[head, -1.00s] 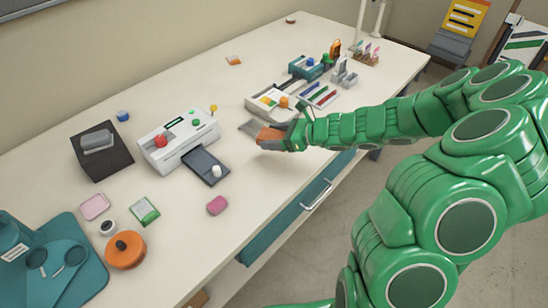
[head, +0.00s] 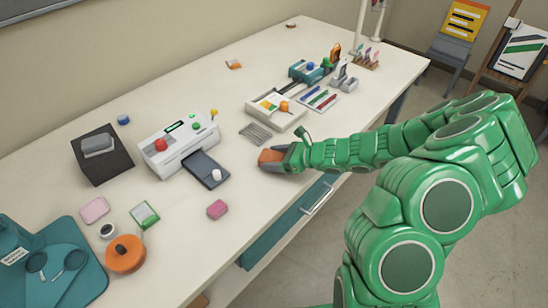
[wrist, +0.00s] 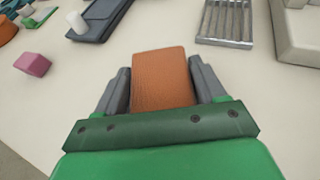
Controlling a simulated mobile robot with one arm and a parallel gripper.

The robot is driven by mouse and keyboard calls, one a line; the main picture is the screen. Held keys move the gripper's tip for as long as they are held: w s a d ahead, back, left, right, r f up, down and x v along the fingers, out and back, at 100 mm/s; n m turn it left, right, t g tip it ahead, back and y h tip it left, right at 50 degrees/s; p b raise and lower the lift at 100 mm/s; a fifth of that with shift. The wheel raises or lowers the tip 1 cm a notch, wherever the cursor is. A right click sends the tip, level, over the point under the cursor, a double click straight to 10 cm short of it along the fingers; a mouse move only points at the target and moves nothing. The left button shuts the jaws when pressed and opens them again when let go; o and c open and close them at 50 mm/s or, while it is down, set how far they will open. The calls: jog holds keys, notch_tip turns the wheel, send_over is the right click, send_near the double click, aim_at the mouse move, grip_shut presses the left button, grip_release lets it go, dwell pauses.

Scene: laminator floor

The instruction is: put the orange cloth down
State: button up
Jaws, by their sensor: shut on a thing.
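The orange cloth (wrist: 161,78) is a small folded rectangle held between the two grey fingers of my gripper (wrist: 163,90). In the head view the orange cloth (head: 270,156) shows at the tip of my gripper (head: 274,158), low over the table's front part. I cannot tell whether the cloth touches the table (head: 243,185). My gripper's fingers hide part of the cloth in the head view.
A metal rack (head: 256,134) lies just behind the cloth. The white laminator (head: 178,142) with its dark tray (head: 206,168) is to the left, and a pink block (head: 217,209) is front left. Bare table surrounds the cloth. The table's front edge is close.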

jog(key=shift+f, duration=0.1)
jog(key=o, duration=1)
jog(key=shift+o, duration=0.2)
+++
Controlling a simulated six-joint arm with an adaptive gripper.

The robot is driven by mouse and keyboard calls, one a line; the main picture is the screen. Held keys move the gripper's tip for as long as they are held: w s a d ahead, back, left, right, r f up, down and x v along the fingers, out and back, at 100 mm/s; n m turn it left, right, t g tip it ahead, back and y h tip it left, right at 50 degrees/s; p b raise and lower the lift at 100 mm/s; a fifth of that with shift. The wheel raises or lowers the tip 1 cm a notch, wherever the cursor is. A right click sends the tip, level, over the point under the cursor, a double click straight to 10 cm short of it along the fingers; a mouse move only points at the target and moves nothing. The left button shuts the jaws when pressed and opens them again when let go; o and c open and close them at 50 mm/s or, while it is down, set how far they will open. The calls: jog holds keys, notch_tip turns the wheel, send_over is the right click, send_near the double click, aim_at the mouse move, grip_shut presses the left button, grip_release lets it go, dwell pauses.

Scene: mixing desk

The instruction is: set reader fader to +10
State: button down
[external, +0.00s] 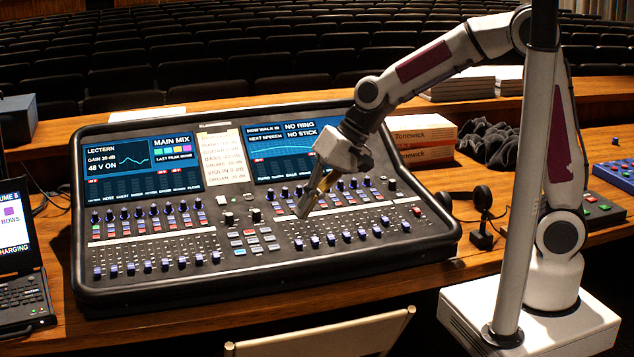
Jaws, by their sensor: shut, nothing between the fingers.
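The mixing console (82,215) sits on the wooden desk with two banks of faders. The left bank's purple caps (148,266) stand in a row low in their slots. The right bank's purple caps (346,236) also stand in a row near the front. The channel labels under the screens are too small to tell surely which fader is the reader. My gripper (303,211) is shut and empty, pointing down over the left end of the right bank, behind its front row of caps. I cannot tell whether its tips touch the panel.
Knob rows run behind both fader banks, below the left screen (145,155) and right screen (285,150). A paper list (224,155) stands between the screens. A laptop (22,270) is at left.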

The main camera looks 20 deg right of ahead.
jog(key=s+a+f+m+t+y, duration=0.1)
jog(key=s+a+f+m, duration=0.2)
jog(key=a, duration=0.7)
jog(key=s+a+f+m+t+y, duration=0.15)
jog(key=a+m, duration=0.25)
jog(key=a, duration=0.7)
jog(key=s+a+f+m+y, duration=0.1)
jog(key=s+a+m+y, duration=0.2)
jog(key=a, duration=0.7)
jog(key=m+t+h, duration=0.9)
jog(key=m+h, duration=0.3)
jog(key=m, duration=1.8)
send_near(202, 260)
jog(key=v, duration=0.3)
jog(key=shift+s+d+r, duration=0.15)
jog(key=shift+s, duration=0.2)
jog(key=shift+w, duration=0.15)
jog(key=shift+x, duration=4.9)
+++
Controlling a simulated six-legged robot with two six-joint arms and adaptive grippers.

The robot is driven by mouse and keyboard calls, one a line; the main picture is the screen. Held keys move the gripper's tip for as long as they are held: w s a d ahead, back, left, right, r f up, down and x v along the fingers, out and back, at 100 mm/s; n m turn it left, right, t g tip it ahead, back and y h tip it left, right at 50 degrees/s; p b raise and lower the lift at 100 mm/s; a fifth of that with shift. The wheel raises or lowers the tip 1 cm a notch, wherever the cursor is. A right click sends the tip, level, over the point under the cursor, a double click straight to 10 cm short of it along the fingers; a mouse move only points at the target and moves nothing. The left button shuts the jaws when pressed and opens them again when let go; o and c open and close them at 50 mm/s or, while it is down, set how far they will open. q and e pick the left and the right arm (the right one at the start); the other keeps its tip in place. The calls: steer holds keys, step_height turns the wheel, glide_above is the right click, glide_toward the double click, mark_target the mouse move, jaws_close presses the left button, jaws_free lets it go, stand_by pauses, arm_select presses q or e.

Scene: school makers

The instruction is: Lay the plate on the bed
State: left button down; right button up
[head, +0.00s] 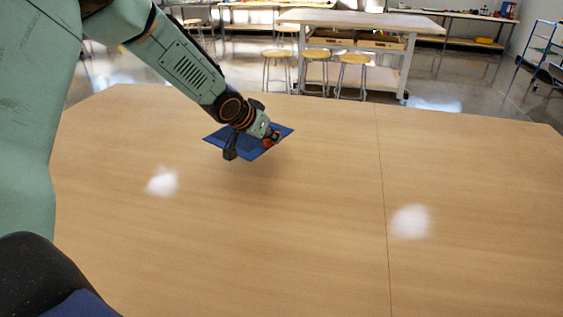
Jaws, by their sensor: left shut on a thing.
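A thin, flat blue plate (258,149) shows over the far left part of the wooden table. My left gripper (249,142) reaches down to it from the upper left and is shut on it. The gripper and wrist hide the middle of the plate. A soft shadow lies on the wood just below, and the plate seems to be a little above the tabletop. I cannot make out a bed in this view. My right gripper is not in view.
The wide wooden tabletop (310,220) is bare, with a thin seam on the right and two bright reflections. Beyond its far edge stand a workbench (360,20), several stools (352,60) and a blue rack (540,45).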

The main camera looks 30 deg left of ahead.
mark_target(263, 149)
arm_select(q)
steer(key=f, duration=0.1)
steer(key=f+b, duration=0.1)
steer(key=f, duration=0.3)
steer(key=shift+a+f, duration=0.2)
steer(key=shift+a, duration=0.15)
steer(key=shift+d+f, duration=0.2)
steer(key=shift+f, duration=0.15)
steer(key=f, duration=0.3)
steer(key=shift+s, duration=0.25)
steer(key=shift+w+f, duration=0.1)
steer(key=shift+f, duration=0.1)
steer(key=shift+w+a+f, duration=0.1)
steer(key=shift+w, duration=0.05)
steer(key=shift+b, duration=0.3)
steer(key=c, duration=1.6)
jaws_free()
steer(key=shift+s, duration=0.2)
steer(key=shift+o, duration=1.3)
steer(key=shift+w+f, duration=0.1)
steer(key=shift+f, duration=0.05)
+++
Extract all lines from the material above that include the word "joint".

(Written answer):
Controlling a simulated six-joint arm with an adaptive gripper.
Controlling a simulated six-legged robot with two six-joint arms and adaptive grippers.

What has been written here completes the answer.